▶ **Required task**:
Each line that holds the string "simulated" counts once; say how many such lines there are and add nothing.

▶ **Data listing**:
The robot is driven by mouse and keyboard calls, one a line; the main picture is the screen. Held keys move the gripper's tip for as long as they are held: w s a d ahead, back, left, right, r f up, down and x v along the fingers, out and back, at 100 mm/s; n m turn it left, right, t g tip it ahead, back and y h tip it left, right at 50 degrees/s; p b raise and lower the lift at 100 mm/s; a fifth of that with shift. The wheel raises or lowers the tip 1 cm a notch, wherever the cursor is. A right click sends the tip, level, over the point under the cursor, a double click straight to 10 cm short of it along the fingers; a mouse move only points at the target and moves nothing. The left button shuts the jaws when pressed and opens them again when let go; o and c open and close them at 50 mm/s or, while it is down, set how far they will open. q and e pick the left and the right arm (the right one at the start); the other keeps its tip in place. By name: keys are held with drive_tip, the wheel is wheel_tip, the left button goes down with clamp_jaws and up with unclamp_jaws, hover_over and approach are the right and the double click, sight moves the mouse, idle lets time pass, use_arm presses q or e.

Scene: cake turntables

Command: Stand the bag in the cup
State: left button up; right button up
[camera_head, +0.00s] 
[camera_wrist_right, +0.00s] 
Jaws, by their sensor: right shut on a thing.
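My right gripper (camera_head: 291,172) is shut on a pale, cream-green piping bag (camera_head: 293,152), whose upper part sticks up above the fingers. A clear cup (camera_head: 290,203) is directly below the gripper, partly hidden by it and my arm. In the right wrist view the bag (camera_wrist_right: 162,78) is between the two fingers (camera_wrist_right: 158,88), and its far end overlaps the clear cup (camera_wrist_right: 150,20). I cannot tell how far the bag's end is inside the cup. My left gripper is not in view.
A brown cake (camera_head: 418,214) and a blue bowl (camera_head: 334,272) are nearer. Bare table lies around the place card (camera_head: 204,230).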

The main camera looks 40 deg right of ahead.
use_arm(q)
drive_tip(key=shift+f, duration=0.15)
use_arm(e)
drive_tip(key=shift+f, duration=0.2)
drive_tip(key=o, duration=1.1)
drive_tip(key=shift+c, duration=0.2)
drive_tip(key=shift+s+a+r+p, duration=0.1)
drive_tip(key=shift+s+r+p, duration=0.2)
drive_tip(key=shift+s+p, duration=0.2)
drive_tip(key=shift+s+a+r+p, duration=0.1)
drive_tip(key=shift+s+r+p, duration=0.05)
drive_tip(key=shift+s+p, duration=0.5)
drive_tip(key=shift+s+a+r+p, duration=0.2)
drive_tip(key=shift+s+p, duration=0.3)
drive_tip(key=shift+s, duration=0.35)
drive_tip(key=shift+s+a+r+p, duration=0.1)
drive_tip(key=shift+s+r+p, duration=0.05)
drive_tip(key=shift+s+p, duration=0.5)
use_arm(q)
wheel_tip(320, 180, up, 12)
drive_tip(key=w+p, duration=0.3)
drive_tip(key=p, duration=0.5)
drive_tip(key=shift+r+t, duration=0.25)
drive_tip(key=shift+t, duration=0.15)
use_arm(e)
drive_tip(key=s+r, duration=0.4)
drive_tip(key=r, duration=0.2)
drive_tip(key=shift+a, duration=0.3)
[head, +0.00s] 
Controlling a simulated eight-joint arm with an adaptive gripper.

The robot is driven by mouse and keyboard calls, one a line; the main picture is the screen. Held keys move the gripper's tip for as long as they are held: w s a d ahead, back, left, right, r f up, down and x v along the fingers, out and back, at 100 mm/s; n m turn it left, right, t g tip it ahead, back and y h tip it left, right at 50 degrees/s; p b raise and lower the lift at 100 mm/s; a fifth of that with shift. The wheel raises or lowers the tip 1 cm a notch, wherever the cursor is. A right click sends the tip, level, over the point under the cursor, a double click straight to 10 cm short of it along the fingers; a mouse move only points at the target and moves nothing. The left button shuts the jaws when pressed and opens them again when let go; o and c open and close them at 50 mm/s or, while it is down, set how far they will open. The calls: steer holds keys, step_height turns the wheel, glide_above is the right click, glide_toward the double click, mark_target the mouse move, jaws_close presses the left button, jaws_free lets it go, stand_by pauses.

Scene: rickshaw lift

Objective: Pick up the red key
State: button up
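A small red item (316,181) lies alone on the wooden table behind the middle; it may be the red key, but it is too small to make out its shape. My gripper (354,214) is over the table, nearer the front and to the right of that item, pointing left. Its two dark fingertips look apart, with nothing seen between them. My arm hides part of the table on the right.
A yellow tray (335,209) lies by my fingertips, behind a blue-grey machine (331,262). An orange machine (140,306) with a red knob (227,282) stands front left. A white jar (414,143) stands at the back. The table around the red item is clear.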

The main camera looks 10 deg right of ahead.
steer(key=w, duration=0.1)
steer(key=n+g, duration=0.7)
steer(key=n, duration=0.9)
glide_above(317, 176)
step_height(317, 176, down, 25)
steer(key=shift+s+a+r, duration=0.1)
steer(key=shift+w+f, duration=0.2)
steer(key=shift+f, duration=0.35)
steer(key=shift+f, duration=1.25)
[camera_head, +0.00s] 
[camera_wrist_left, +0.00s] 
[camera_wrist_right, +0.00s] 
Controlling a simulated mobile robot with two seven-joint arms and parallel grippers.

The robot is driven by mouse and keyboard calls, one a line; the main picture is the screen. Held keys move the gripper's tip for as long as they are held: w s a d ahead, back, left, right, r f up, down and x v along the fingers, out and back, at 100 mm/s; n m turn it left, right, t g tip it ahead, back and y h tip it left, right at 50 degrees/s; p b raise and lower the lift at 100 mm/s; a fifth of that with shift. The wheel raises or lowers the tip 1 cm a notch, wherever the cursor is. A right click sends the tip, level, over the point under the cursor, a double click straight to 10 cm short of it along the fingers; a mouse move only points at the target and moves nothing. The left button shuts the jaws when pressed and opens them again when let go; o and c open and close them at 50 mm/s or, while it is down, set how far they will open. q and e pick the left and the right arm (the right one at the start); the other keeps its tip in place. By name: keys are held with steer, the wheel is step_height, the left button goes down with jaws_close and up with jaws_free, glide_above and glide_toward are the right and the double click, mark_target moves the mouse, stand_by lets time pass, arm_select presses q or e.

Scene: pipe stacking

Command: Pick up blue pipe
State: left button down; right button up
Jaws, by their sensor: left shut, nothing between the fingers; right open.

▶ **Expected answer**:
2